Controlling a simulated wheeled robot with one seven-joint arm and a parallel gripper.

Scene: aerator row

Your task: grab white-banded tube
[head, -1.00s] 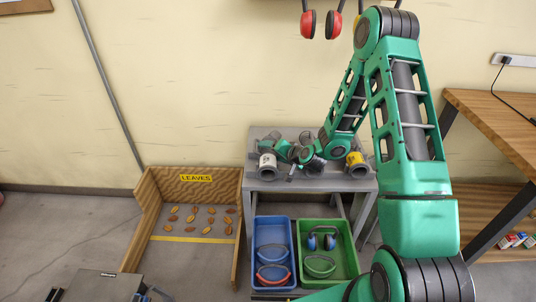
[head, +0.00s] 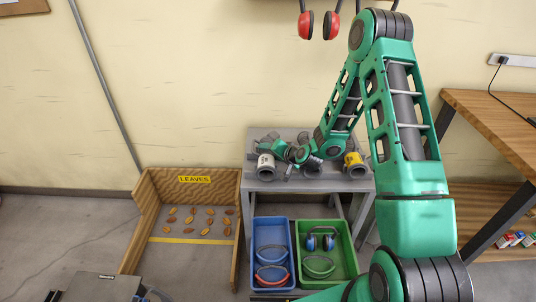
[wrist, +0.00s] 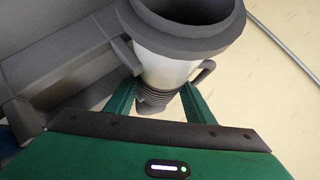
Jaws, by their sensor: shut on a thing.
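The white-banded tube (head: 265,162) is at the left front of the grey stand's top in the head view. It has a wide dark grey mouth and a white band. In the wrist view the white-banded tube (wrist: 166,70) fills the upper middle, with a side handle and a ribbed lower part. My gripper (wrist: 155,103) is shut on it, one finger on each side below the band. In the head view my gripper (head: 277,150) is small beside the tube, partly hidden by my wrist. I cannot tell whether the tube is clear of the stand.
A yellow-banded tube (head: 355,160) and a grey tube (head: 312,168) are to the right on the stand (head: 330,184). Below are a blue bin (head: 258,230) and a green bin (head: 344,235), both holding items. A wooden leaves enclosure (head: 152,215) is left, a wooden bench (head: 490,120) right.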

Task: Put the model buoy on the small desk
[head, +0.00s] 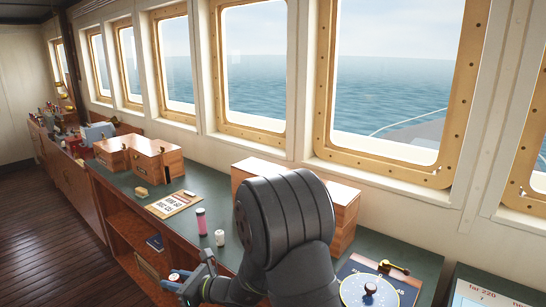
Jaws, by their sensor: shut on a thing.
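My gripper (187,284) is at the lower left of my arm, in front of the green-topped counter's edge and over the dark floor side. It is shut on a small thing with pale and reddish parts (174,277), mostly hidden by the fingers. This may be the model buoy, but it is too small and covered to be certain. I cannot pick out a separate small desk in this view.
The long green-topped counter (170,183) carries wooden boxes (158,161), a paper notice (172,204), a pink cylinder (201,222) and a white cylinder (219,238). A chart instrument (372,290) lies at the right. Open shelves (135,235) sit below; the wooden floor (50,230) is clear.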

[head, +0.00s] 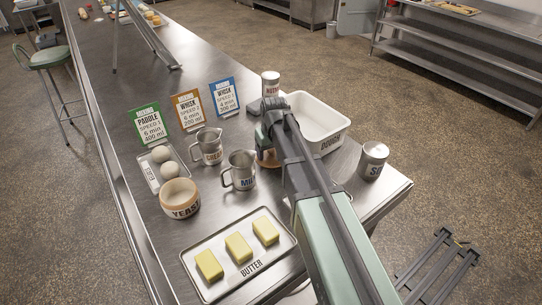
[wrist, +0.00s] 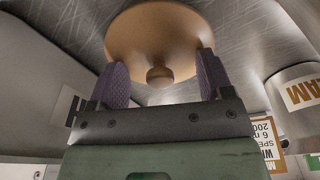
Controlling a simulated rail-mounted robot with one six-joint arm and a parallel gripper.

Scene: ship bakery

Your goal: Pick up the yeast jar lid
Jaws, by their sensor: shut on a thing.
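The yeast jar lid (wrist: 150,35) is a round tan disc with a small knob, and it fills the top middle of the wrist view. My gripper (wrist: 163,76) is shut on it, with a purple finger pad on each side of the knob. In the head view the lid (head: 268,160) shows as a tan edge under my gripper (head: 267,143), mostly hidden by my arm. I cannot tell whether the lid touches the table. The yeast jar (head: 180,199) stands to the left, upright and open at the top.
The milk jug (head: 240,171) and cream jug (head: 207,147) stand just left of my gripper. A white dough tub (head: 318,111) and a nutmeg-like tin (head: 270,84) are behind it. A sugar-like tin (head: 373,160) is right. A butter tray (head: 215,249) lies in front.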

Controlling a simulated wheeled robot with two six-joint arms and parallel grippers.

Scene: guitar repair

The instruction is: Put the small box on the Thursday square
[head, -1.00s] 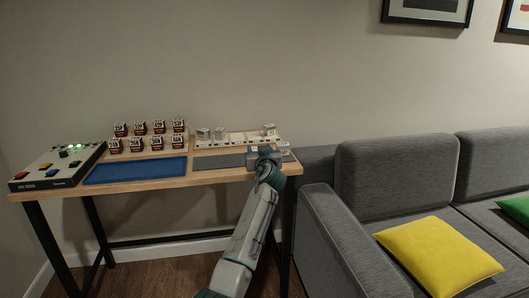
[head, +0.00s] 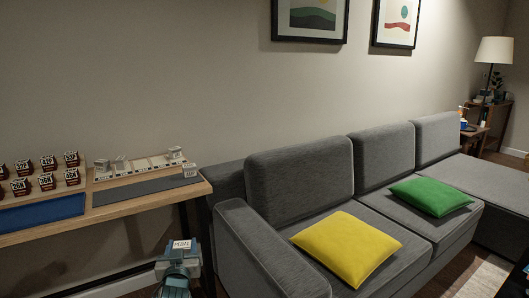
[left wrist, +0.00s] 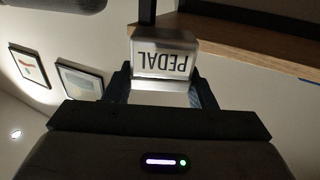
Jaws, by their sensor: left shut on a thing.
****************
§ **What the exercise asks**: Print out the lines exactly, skipping any picture.

§ **Written solution**:
Controlling a simulated wheeled robot with one seven-joint arm and a parallel gripper.

Scene: aerator row

Your task: grab white-banded tube
[head, -1.00s] 
[head, +0.00s] 
[wrist, +0.00s] 
Jaws, by their sensor: shut on a thing.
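The white-banded tube (head: 265,162) is at the left front of the grey stand's top in the head view. It has a wide dark grey mouth and a white band. In the wrist view the white-banded tube (wrist: 166,70) fills the upper middle, with a side handle and a ribbed lower part. My gripper (wrist: 155,103) is shut on it, one finger on each side below the band. In the head view my gripper (head: 277,150) is small beside the tube, partly hidden by my wrist. I cannot tell whether the tube is clear of the stand.
A yellow-banded tube (head: 355,160) and a grey tube (head: 312,168) are to the right on the stand (head: 330,184). Below are a blue bin (head: 258,230) and a green bin (head: 344,235), both holding items. A wooden leaves enclosure (head: 152,215) is left, a wooden bench (head: 490,120) right.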

Task: Put the model buoy on the small desk
[head, +0.00s] 
Jaws, by their sensor: shut on a thing.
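My gripper (187,284) is at the lower left of my arm, in front of the green-topped counter's edge and over the dark floor side. It is shut on a small thing with pale and reddish parts (174,277), mostly hidden by the fingers. This may be the model buoy, but it is too small and covered to be certain. I cannot pick out a separate small desk in this view.
The long green-topped counter (170,183) carries wooden boxes (158,161), a paper notice (172,204), a pink cylinder (201,222) and a white cylinder (219,238). A chart instrument (372,290) lies at the right. Open shelves (135,235) sit below; the wooden floor (50,230) is clear.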

[head, +0.00s] 
[wrist, +0.00s] 
Controlling a simulated rail-mounted robot with one six-joint arm and a parallel gripper.

Scene: ship bakery

Your goal: Pick up the yeast jar lid
Jaws, by their sensor: shut on a thing.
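The yeast jar lid (wrist: 150,35) is a round tan disc with a small knob, and it fills the top middle of the wrist view. My gripper (wrist: 163,76) is shut on it, with a purple finger pad on each side of the knob. In the head view the lid (head: 268,160) shows as a tan edge under my gripper (head: 267,143), mostly hidden by my arm. I cannot tell whether the lid touches the table. The yeast jar (head: 180,199) stands to the left, upright and open at the top.
The milk jug (head: 240,171) and cream jug (head: 207,147) stand just left of my gripper. A white dough tub (head: 318,111) and a nutmeg-like tin (head: 270,84) are behind it. A sugar-like tin (head: 373,160) is right. A butter tray (head: 215,249) lies in front.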

Controlling a simulated wheeled robot with two six-joint arms and parallel grippers.

Scene: guitar repair

The instruction is: Put the small box on the Thursday square
[head, -1.00s] 
[head, +0.00s] 
[left wrist, +0.00s] 
Jaws, by their sensor: left shut on a thing.

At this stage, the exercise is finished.